本日から2日間の予定で開催されている「第8回産学官連携推進会議」で、妹尾堅一郎・東京大学特任教授は、オープンイノベーションについてキーノートスピーチをする。それに先立ち、このコラムでは妹尾教授に日本におけるイノベーションモデルのあり方を2回にわたって聞いてきた。最終回の今回は、先進国との連携のあり方、新興国や発展途上国とはどのようにつき合うべきかなど、ディフュージョン(拡散)にとって不可欠な国際戦略を中心にお伝えする。

NIESやBRICsを取り込んで事業組み立てた欧米諸国

 前回はイノベーションにはディフュージョンが欠かせないことをインテルの例を中心にご説明いただきました。グローバル化が進んだ現在、それは緻密な国際戦略が必要になっているということだと思います。先進国や新興国、発展途上国とでは、その場合の取り組みも大きく異なってくるでしょう。先生はどのようなディフュージョンのあり方が日本にとっては必要だと考えていますか。

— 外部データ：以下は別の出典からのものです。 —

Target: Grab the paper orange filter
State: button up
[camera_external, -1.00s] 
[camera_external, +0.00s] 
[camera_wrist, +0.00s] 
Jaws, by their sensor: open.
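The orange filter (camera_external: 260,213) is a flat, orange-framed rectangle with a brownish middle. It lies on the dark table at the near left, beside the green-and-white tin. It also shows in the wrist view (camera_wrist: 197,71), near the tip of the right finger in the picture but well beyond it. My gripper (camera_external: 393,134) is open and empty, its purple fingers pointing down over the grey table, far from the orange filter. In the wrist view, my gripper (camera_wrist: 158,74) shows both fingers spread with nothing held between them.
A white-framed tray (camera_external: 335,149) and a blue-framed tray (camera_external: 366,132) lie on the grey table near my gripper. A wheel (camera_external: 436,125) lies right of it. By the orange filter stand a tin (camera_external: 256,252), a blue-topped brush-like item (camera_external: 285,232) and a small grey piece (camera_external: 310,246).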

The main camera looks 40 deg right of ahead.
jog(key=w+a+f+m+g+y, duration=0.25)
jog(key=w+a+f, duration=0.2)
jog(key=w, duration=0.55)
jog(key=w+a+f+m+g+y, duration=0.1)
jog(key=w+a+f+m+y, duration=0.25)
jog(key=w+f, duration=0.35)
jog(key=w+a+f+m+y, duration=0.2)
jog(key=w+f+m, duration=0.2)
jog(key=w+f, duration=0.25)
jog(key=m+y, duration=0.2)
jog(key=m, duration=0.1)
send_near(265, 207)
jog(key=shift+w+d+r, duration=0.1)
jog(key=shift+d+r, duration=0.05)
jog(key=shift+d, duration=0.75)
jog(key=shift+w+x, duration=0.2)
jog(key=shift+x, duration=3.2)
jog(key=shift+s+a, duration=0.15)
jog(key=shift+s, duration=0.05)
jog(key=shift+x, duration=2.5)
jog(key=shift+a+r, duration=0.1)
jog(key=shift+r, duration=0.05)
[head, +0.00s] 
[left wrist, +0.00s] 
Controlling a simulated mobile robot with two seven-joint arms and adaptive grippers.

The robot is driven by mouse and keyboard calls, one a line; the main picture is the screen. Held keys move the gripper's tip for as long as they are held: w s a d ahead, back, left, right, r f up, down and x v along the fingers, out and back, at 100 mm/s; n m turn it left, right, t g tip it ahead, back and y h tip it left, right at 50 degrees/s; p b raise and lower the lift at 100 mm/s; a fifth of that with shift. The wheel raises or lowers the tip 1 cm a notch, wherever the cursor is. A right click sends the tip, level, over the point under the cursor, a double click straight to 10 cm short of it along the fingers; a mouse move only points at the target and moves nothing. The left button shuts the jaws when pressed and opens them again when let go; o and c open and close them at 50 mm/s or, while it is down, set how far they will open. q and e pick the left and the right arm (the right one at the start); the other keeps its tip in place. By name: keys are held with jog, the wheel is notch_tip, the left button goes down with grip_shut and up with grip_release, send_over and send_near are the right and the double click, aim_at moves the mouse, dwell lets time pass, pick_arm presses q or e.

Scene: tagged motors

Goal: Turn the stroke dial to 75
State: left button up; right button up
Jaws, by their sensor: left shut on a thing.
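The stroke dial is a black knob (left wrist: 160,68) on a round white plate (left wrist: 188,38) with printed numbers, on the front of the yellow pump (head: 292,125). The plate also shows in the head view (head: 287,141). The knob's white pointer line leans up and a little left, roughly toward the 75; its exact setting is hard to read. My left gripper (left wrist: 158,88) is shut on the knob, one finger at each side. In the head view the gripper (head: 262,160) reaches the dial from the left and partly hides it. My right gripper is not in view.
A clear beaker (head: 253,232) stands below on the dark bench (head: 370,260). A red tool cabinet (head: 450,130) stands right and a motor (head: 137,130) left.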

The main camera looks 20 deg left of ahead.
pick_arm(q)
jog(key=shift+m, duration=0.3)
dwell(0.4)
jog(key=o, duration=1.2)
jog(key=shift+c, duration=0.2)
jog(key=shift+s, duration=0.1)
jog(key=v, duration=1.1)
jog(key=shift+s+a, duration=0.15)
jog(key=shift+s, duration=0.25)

妹尾 日本の戦略を練るには、欧米がどのような戦略を取ってきたかを目に焼きつけておく必要があります。そこから説明しましょう。

 欧米企業は、イノベーションを効率的かつ加速度的に起こすために、NIES(新興工業経済地域)やBRICs(ブラジル、ロシア、インド、中国)の力を利用しました。ここにはコストが安くて生産性の高い労働力があります。また、今後の発展を期待するまでもなく非常に大きな市場があるのです。なにしろ数十億人という人口を抱えています。

 欧米企業はここに拠点を設け、製造はほとんど委託してしまった。開発は欧米、製造はこうした国々という分業体制を作ったのです。言葉は悪いですが、かつての植民地政策的な考え方で推進していきました。

 ただし、昔と決定的に違うのはNIESやBRICsの人たちがそれを喜んで受け入れているということです。製造工場ができることで雇用が生まれ所得が上がる。そして経済が発展するという好循環をもたらしたからです。

 かつての植民地政策を垂直分業とするなら、水平分業まではいかないので、斜形分業とでも名づけましょうか。

植民地支配時代とは違うウイン・ウイン関係の斜形分業

 斜形分業とは面白い言葉です。しかし、日本もASEAN(東南アジア諸国連合)や中国に製造拠点を設けて製造はかなり移管していると思います。不十分ですか。

妹尾 根本の発想が違うのではないでしょうか。欧米企業は製造部分はオープン化させて任せてしまう方式です。日本の場合は日本のある部分を持って行ったという程度でしょう。しかも日本企業として現地で生産している場合がほとんどです。

 欧米企業は、もはや製造部門は持たず、NIESやBRICsの企業に移管してしまいました。もちろん一部、自前で作っているところもあるでしょう。こうしてこれらの国々と持ちつ持たれつの強い関係を作ってしまった。その意味が大きいのです。

 日本の場合は中途半端なので、欧米とNIES、BRICsのような強い関係が作れていない。

 製造は新興国に移管、つまり丸投げしてしまうことで、自分たちは開発に特化、開発のスピードが上がり、新興国では逆に製造に特化しているので、製造のスピードや効率、品質管理の向上が一気に進むわけですね。